Un segundo relato a destacar es el que cuenta las aventuras del jesuita Pedro Páez, cuya figura ha sido rescatada del olvido por el periodista y escritor Javier Reverte en su reciente ensayo histórico-literario Dios, el diablo y la aventura. Páez fue enviado a Etiopía en 1589 con el encargo de convencer al emperador de que debía acatar la autoridad del Papa, pero en el viaje de Goa a Etiopía fue apresado por los turcos junto al veterano misionero Antonio de Montserrat. No obstante ser tratado como esclavo, a lo largo de siete años pudo recorrer la Península Arábiga, siendo el primer europeo en ver y describir territorios tan insólitos como el de Hadramaut.
En 1603 emprendió de nuevo viaje a Etiopía, tierra en la que ya permaneció el resto de su vida, aprendiendo sus costumbres, su historia y su lengua, viajando por todo el país, ganándose poco a poco y con prudencia el favor del emperador Susinios al que, finalmente, convirtió a la Iglesia de Roma.
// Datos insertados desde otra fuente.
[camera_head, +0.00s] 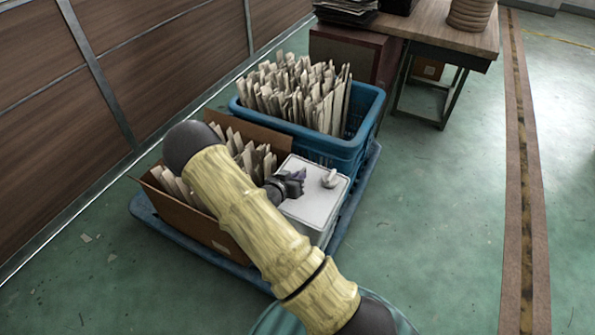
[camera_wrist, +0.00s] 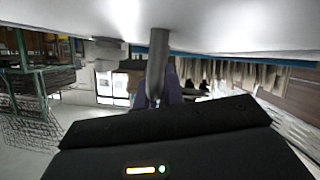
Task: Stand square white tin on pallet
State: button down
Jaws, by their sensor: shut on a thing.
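The square white tin (camera_head: 318,207) has a flat pale top with a light knob-like fitting (camera_head: 330,178). It is upright at the near right part of the blue pallet (camera_head: 150,215), beside the cardboard box and in front of the blue crate. Its base is mostly hidden, so I cannot tell if it touches the pallet. My gripper (camera_head: 298,180) is at the tin's top, shut on it. In the wrist view the purple fingers (camera_wrist: 165,88) close around a grey post under the tin's pale surface (camera_wrist: 230,22).
A blue crate (camera_head: 345,150) full of upright papers stands on the pallet's far part. A cardboard box (camera_head: 210,232) of papers stands at its left, partly behind my arm. A wooden table (camera_head: 440,28) is beyond. Green floor at the right is clear.

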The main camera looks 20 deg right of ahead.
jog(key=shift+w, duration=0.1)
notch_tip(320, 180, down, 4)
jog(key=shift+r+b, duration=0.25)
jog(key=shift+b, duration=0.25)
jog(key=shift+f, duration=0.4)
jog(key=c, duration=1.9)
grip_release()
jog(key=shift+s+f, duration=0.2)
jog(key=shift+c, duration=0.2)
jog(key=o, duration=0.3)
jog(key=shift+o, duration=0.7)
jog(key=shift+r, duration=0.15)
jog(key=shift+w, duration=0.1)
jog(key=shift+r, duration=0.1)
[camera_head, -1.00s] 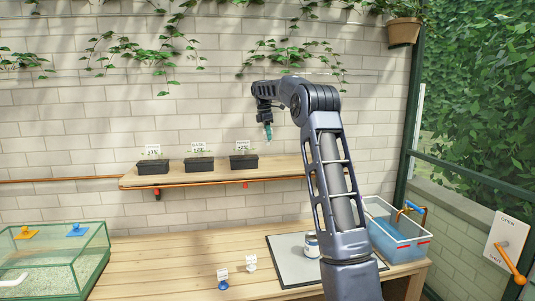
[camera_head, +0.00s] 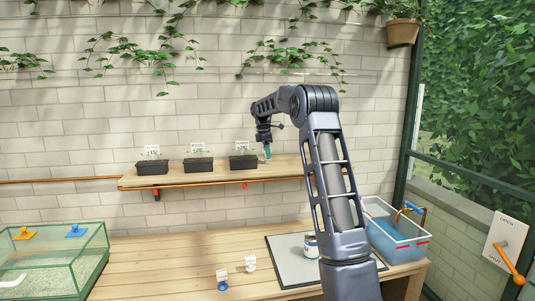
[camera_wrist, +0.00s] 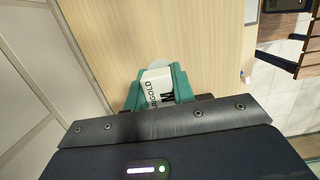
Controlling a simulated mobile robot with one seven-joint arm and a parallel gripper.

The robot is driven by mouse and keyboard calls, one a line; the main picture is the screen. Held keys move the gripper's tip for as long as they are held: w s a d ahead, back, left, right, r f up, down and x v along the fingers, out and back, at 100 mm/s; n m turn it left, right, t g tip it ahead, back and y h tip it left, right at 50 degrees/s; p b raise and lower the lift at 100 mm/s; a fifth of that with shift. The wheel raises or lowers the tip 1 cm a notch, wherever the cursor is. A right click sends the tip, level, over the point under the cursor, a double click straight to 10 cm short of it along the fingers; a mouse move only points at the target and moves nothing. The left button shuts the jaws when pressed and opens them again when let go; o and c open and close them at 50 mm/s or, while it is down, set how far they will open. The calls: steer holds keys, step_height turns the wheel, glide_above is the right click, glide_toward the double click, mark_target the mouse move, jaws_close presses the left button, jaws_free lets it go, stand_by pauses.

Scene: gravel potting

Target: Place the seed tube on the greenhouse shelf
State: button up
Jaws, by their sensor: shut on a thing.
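In the head view the seed tube (camera_head: 267,152) hangs roughly upright below my gripper, just right of the rightmost planter. The greenhouse shelf (camera_head: 282,168) is a wooden board on the brick wall, and it also fills much of the wrist view (camera_wrist: 215,50). The tube's lower end is close to the shelf top; I cannot tell whether they touch.
Several labelled black planters, the rightmost one (camera_head: 243,162) nearest my gripper, stand on the shelf. The shelf right of them looks bare. Below, the bench holds a glass tank (camera_head: 92,262), a grey mat (camera_head: 290,268) with a can (camera_head: 311,245), and a blue water tub (camera_head: 395,240).

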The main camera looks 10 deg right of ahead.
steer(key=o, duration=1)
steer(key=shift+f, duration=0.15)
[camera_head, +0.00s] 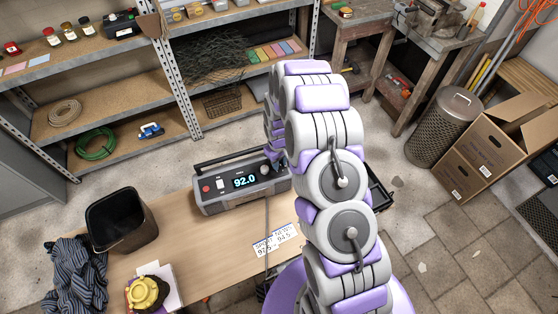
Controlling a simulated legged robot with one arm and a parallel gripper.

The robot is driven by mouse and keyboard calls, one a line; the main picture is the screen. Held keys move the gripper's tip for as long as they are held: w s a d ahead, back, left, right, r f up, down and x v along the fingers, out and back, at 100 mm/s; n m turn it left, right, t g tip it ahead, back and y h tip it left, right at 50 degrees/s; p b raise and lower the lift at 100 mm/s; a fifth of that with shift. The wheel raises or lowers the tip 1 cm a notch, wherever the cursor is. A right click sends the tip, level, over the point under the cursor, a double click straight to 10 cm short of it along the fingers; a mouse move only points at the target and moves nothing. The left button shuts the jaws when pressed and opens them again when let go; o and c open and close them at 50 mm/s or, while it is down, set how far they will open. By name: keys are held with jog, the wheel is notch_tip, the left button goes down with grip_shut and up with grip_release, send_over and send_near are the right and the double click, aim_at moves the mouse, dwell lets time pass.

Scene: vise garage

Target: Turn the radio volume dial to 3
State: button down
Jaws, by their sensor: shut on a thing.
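The grey radio (228,200) stands on the wooden table, its lit display (245,180) reading 92.0. A red button and a white switch show on its left front. My gripper (274,160) is at the radio's right front end, shut on the volume dial. My arm and the fingers cover most of that end, so the dial and its numbers are hidden. The contact itself is too small to see clearly.
The table (185,240) also bears a black bin (122,220), a striped cloth (75,280), a yellow object (146,293) and a paper with station notes (276,240). Metal shelves (120,160) stand behind. Cardboard boxes (490,155) and a metal bin (446,125) stand at right.

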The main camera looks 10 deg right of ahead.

Su interés por la naturaleza le llevó a explorar la zona del lago Taga y descubrir en las montañas del sur del lago las fuentes del Nilo Azul, siglo y medio antes de que lo hiciera el descubridor “oficial” James Bruce.
Poco antes de su muerte, el madrileño dejó escrita su Historia de Etiopía (1622), libro que, como el propio autor explica, es fruto de su experiencia (“Principalmente hablaré de lo que he visto”), así como de lo que tradujo “fielmente” y de lo recogido de las “personas más fidedignas”. Sin embargo, el hecho de que el libro no fuera publicado íntegramente hasta 1945 dio pie a que otros aventureros y exploradores se atribuyeran tal mérito.
Pocos años después de Páez, otro jesuita, el portugués Jerónimo Lobo, también visitó el nacimiento del Nilo Azul, viviendo otras experiencias interesantes que narró de forma amena y realista en Relación histórica de Abisinia.